O carisma – diz o mesmo Apóstolo – é
“uma manifestação particular do Espírito para o bem comum” (1 Cor 12,
7). Aplicado à relação entre casados e consagrados na Igreja, isto
significa que o celibato e a virgindade também são para os casados e
que o matrimonio também é para os consagrados, ou seja, para o seu bem.
Esta é a natureza intrínseca do carisma, aparentemente contraditória:
algo de "particular" ("uma manifestação particular do Espírito"), mas
que serve a todos ("para o bem comum").
Na comunidade cristã, consagrados e
casados podem "edificar" uns aos outros. As pessoas casadas são
chamadas, pelos consagrados, ao primado de Deus e daquilo que não passa;
são introduzidos no amor à Palavra de Deus que eles podem melhor
aprofundar e "compartilhar" com os leigos. Mas as pessoas consagradas
também aprendem algo das casadas. Aprendem a generosidade, a abnegação, o
serviço à vida e, muitas vezes, certa "humanidade" que vem do duro
contato com as realidades da existência.
Falo por experiência própria. Eu
pertenço a uma ordem religiosa em que, até alguns anos atrás, nos
levantávamos à noite para recitar o ofício "matutino", que durava cerca
de uma hora. Houve então o grande ponto de viragem na vida religiosa,
resultante do concílio. Parecia que o ritmo da vida moderna – o estudo
para os jovens e o ministério apostólico para os sacerdotes – não
permitia mais aquele levantar-se noturno que interrompia o sono, e,
pouco a pouco, ele foi abandonado, a não ser em alguns lugares de
formação.
Quando, mais tarde, o Senhor me deu a
conhecer de perto, em meu ministério, várias famílias jovens, descobri
algo que salutarmente me sacudiu. Aqueles jovens papas e mamãs tinham
de se levantar não uma, e sim duas, três ou mais vezes por noite para
dar de comer, dar remédios, embalar o bebe se ele chorasse, cuidar dele
se estivesse com febre. E, de manhã, um dos dois, ou ambos, na hora de
sempre, tinham de correr para o trabalho depois de levar a criança para a
casa dos avós ou para a creche. Havia um relógio-ponto para ser batido,
fizesse bom ou mau tempo, com saúde ou sem ela.
Então eu me disse: se não corrermos
para nos consertar, corremos grave perigo! O nosso modo de vida, se não
for regido pela observância autêntica da Regra e por certo rigor de
horários e hábitos, periga se tornar uma vida mansa e nos levar à dureza
do coração.
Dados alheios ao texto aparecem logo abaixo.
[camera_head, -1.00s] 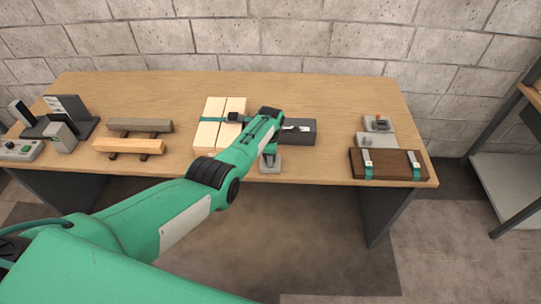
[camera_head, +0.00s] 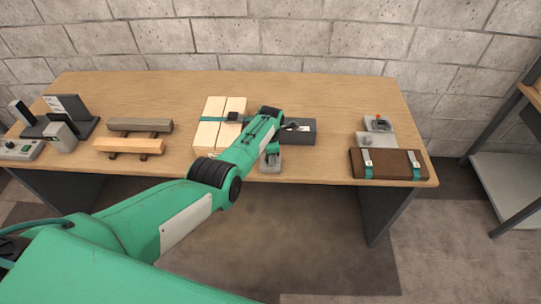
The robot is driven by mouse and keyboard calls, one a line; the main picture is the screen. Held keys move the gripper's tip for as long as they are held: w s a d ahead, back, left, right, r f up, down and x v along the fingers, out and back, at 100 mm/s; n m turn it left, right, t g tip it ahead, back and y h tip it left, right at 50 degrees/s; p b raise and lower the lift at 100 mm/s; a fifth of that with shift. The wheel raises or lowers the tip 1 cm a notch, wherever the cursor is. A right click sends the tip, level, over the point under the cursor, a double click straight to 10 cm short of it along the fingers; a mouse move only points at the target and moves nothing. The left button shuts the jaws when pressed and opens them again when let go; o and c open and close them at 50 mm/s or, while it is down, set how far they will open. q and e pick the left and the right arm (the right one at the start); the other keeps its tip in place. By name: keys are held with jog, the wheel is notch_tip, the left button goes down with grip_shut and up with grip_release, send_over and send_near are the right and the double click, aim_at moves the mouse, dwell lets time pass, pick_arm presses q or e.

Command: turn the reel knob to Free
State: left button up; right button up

O que os bons pais são capazes de fazer pelos filhos
carnais, o grau de esquecimento de si mesmos a que são capazes de chegar
para cuidar da saúde deles, dos seus estudos e da sua felicidade, deve
ser a medida do que nós devemos fazer pelos nossos filhos e irmãos
espirituais. Temos o exemplo do apóstolo Paulo, que dizia querer
"consumir-se" pelos seus filhos de Corinto (cf. 2 Cor 12, 15).
Que o Espírito Santo, doador dos
carismas, ajudar a todos nós, casados ou consagrados, a colocar em
prática a exortação do apóstolo Pedro:
"Viva cada um segundo o dom recebido,
colocando-o a serviço dos outros, como bons administradores da
multiforme graça de Deus (...), para que em tudo seja Deus glorificado
por meio de Jesus Cristo, a quem pertencem a glória e o poder pelos
séculos dos séculos. Amém!" (1 Pd 4, 10-11).
[1] P. Claudel, Le soulier de satin, a.III. sc.8 (ed. La Pléiade, II, Paris 1956, pág. 804).
[2] João Paulo II, Homem e mulher os criou. Catequeses sobre o amor humano, Roma 1985, pág. 365.
[3] Gregorio Magno, Moralia in Job, 20, 1, 1.
[4] João Paulo II, audiência de 16 de
janeiro de 1980 (Insegnamenti di Giovanni Paolo II, Libreria Editrice
Vaticana 1980, pág. 148).
[5] Bento XVI, Deus caritas est, 11.
[6] Cf. Santo Agostinho, Discursos, 51, 25 (PL 38, 348).
[7] Cf. H. Mühlen , Der Heilige Geist als Person. Ich - Du - Wir, Münster in W., 1963.